Give back the entire listing verbatim.
━━━
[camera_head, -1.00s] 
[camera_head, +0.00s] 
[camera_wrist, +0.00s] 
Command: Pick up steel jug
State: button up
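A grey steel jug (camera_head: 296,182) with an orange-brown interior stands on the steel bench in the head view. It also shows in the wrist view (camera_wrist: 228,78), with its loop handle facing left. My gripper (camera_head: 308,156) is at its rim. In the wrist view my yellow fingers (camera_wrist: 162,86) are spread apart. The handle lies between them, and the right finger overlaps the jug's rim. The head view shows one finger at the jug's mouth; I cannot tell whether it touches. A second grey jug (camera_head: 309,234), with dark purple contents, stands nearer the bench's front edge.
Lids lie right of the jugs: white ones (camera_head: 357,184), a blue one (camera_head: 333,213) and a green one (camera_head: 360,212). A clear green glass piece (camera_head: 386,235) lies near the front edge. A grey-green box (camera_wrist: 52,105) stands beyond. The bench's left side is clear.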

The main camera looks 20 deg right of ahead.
━━━
Response to this task
[camera_head, -1.00s] 
[camera_head, +0.00s] 
[camera_wrist, +0.00s] 
Command: Pick up steel jug
State: button up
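A grey steel jug (camera_head: 296,182) with an orange-brown interior stands on the steel bench in the head view. It also shows in the wrist view (camera_wrist: 228,78), with its loop handle facing left. My gripper (camera_head: 308,156) is at its rim. In the wrist view my yellow fingers (camera_wrist: 162,86) are spread apart. The handle lies between them, and the right finger overlaps the jug's rim. The head view shows one finger at the jug's mouth; I cannot tell whether it touches. A second grey jug (camera_head: 309,234), with dark purple contents, stands nearer the bench's front edge.
Lids lie right of the jugs: white ones (camera_head: 357,184), a blue one (camera_head: 333,213) and a green one (camera_head: 360,212). A clear green glass piece (camera_head: 386,235) lies near the front edge. A grey-green box (camera_wrist: 52,105) stands beyond. The bench's left side is clear.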

The main camera looks 20 deg right of ahead.

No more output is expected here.